Addressing Distractions on Mine Sites
dis-trac-tion (n) 1. A thing that prevents someone from giving full attention to something else.
Distractions on mine sites can be deadly. The scale and power of equipment used coupled with ever-changing site conditions requires complete and undivided attention be given to the task being performed. The aggregates industry goes to great efforts to train miners about the hazards associated with mining– but even years of excellent training can be undone with just seconds of distraction. Distractions can, and do, result in catastrophes that cause major damage, severe injuries, and death.
It is important to recognize distractions, understand what causes them, and proactively work to minimize or eliminate miners from becoming distracted. Everyone– including safety professionals, managers, and miners– must be aware of the role distractions play in accidents and these resources are intended to provide a framework that outlines how to address distractions at your quarry. Through planning, incorporating distraction awareness into hazard identification, training, implementing anti-distraction policies and procedures, and regular review, aggregate operators can proactively address one of the greatest causes of accidents and injuries: distraction.

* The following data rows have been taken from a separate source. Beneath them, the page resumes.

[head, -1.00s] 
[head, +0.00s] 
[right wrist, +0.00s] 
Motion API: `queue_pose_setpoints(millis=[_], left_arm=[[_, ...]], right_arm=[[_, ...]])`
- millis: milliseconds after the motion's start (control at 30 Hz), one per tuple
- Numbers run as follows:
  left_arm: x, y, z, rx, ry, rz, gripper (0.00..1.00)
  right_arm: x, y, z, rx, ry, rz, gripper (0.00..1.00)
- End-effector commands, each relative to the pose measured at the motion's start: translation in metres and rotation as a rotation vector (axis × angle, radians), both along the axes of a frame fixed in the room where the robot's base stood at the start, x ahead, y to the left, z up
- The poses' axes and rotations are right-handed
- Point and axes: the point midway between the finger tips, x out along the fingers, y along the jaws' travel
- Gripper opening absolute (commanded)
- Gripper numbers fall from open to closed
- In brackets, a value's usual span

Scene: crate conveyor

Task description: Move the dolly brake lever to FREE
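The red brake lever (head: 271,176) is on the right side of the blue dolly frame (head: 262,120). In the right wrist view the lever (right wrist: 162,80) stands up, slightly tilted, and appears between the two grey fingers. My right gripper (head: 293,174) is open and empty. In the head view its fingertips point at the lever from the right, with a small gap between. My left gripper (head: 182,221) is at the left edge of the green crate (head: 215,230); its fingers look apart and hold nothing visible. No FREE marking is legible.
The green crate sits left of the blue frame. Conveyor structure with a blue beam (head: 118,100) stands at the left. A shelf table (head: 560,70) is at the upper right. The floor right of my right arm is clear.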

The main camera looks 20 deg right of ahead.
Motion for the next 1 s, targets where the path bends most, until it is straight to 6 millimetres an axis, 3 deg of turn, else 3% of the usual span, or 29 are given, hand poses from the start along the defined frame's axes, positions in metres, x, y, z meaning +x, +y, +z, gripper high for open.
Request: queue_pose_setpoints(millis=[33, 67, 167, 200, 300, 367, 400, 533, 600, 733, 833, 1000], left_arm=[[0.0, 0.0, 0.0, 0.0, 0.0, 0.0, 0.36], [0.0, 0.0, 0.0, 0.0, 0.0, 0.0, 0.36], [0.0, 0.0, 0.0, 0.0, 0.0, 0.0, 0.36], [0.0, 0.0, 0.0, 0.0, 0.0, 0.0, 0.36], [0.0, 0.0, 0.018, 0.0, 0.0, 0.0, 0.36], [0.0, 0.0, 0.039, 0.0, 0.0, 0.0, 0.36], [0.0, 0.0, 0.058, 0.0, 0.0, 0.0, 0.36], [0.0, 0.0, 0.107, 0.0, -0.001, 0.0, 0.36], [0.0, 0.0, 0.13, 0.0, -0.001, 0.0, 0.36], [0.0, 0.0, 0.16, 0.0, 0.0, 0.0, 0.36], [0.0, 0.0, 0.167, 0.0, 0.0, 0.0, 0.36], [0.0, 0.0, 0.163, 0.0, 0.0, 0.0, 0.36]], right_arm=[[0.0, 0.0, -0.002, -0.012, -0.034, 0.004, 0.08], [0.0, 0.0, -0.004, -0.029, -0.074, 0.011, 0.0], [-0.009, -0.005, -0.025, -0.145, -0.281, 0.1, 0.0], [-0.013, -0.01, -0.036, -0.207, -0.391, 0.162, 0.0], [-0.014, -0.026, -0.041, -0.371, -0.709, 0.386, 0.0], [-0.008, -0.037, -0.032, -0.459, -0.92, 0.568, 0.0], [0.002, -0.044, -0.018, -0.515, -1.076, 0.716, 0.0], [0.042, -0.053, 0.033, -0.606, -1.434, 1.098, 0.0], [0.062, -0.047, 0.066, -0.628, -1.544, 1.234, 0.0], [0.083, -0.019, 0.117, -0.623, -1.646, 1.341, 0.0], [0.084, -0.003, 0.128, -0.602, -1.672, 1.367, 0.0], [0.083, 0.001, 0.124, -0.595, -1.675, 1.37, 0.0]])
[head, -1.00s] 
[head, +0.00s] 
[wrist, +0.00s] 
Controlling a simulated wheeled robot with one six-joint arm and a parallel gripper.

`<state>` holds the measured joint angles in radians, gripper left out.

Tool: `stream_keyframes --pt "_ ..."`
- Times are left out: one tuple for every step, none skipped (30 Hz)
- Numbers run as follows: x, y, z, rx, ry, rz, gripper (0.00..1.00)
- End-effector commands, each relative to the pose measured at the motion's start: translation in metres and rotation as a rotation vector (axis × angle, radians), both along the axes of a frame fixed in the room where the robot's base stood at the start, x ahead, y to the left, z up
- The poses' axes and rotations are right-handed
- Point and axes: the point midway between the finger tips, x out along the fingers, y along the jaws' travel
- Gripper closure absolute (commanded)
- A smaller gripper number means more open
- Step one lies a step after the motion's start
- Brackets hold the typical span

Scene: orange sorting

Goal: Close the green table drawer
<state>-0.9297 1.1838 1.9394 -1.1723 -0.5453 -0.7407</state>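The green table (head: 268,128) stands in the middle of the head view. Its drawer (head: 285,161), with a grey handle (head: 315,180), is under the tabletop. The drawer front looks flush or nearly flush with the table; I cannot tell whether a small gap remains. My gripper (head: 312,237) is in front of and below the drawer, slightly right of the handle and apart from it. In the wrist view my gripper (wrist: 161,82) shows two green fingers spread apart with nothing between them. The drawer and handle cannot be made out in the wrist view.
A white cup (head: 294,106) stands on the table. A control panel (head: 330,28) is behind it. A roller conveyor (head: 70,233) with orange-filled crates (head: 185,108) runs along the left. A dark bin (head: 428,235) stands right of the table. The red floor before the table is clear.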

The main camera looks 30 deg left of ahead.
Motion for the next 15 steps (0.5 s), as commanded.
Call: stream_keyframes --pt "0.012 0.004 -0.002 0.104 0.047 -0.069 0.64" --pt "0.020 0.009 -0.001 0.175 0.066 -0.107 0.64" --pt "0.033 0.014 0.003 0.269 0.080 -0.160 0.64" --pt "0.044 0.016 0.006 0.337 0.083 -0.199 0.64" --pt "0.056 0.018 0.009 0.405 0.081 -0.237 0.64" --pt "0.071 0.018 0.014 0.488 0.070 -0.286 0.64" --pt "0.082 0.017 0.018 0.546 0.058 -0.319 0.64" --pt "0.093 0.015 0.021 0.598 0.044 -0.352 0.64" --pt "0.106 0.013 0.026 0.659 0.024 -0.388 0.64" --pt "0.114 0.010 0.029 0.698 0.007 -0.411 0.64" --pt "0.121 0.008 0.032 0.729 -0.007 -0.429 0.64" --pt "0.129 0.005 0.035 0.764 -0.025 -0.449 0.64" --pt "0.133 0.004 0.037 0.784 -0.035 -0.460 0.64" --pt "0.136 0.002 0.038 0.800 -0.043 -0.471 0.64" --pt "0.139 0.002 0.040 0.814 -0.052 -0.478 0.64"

[Here] you will find additional resources including articles to assist in identifying distractions and training tools to aid in the development of components of your programs that address distraction on mine sites.
Since workplace distractions impair workplace performance and are one of the leading causes of on-the-job injuries, planning steps to manage distractions with policies and programs should be taken pro-actively.
• Management has the responsibility for establishing the message that reducing workplace distraction is a priority, particularly when considering work planning and scheduling.
• Set policies and establish messages that clearly communicate the risks of workplace distraction and how best to avoid distractions in the workplace.
• Consider establishing a multi-discipline team that represents both management and work crews to participate on planning activities.
• If data is available, look for trends in incident occurrences that indicate workplace distraction as a contributing factor.
• Review any current safety practices or policies related to distraction to evaluate if they meet the needs of the workplace and identify areas that can be improved upon.
Increasing awareness about distraction hazards is a key step in preventing accidents and injuries due to distraction. By fostering a culture where individuals are mindful before beginning a task and others are encouraged to speak up, companies can increase identification of distraction-based hazards and decrease associated accidents and injuries.
• Specify policies against multi-tasking (e.g., driving and texting, conducting tasks while using cell phones, etc.).
• Identify common or potential distractions as part of a job hazard assessment before beginning work.
• Encourage a culture where all employees can check in with one another about distractions or mental fatigue without accusation.
Training is an essential component of all safety programs. The importance of maintaining focus and proactively avoiding distractions should be integrated into all aspects on an operator’s training program including New Miner Training, Task Training, Part 46, Toolbox Talks, and any other time training is conducted.
• Training should emphasis that workers should not interrupt or distract another worker while he/she is conducting a task. Don’t be a distraction to your co-worker.
• Develop a resource library for distraction training. Find materials from YouTube, MSHA, OSHA, National Safety Council, NSSGA, colleagues, and more.
• Use nudges or other reminders to keep employees mindful of the task at hand. It is easy for a mind to wander when preforming a routine or repetitive task, and reminders can help bring attention back to where it is most needed.
It is important to integrate practices that decrease distractions into company policies and procedures. This formalizes a company’s commitment and focus on distraction awareness and can help administratively remove or decrease hazardous distractions from work situations.
• Ensure existing policies and procedures emphasize the importance of maintaining focus on the task at hand.
• Establish policies addressing key causes of distractions: cell phones, texting, fatigue, etc.
• Include an assessment of distractions or lack of focus as a potential cause in incident investigation procedures. Share findings (without blame or targeting individuals) to increase awareness about the role distractions play in accidents.
• Add the hazard of distraction to job hazard assessment forms or programs.
• Consider requiring use of “do not disturb” warning signs and barriers or barricades for specific tasks (e.g., welding) to reduce distraction hazards.
Like any safety program, safety practices addressing distractions need to be reviewed for effectiveness and continued improvement. Share findings of reviews with employees and management.
• Review previous accident investigations and reviews to identify and highlight where distractions could have been or were a contributing factor.
• Ensure that safety conversations do not become a distraction – including those conversations that are part of a behavior-based safety program.
• Review overall programs and ensure that distractions are considered as part of accident investigations, day-to-day operations, and more.